### Dataset extract

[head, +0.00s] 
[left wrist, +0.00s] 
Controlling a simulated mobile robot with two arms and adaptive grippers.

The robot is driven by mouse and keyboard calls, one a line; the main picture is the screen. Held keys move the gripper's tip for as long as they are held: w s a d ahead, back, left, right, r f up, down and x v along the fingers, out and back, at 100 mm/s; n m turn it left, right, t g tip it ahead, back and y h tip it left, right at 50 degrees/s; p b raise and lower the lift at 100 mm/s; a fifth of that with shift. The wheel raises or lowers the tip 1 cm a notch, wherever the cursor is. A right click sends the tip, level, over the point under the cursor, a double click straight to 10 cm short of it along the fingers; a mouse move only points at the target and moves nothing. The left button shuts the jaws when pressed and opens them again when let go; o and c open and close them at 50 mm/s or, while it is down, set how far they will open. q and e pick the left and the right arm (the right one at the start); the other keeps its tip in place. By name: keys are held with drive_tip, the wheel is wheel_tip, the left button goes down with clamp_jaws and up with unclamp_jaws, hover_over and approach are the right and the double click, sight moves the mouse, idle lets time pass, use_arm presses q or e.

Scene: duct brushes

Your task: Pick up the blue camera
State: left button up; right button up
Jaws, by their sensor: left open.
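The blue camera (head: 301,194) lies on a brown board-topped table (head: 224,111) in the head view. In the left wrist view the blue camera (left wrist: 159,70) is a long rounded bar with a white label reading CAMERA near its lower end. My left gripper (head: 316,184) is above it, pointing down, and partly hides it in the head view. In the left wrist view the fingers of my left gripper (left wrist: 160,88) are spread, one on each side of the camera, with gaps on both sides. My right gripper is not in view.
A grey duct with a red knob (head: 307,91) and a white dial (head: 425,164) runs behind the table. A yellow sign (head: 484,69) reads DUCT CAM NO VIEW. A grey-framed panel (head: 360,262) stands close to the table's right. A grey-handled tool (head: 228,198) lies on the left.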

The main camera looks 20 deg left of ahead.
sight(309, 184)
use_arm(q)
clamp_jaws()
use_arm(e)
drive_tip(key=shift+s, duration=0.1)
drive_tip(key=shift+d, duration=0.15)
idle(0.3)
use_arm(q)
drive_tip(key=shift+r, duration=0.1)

### Requirement
Using the data above, repeat exactly the lines that begin at the line with "Controlling a simulated" and end at the line with "State: left button up; right button up", both ends included.

### Output
Controlling a simulated mobile robot with two arms and adaptive grippers.

The robot is driven by mouse and keyboard calls, one a line; the main picture is the screen. Held keys move the gripper's tip for as long as they are held: w s a d ahead, back, left, right, r f up, down and x v along the fingers, out and back, at 100 mm/s; n m turn it left, right, t g tip it ahead, back and y h tip it left, right at 50 degrees/s; p b raise and lower the lift at 100 mm/s; a fifth of that with shift. The wheel raises or lowers the tip 1 cm a notch, wherever the cursor is. A right click sends the tip, level, over the point under the cursor, a double click straight to 10 cm short of it along the fingers; a mouse move only points at the target and moves nothing. The left button shuts the jaws when pressed and opens them again when let go; o and c open and close them at 50 mm/s or, while it is down, set how far they will open. q and e pick the left and the right arm (the right one at the start); the other keeps its tip in place. By name: keys are held with drive_tip, the wheel is wheel_tip, the left button goes down with clamp_jaws and up with unclamp_jaws, hover_over and approach are the right and the double click, sight moves the mouse, idle lets time pass, use_arm presses q or e.

Scene: duct brushes

Your task: Pick up the blue camera
State: left button up; right button up

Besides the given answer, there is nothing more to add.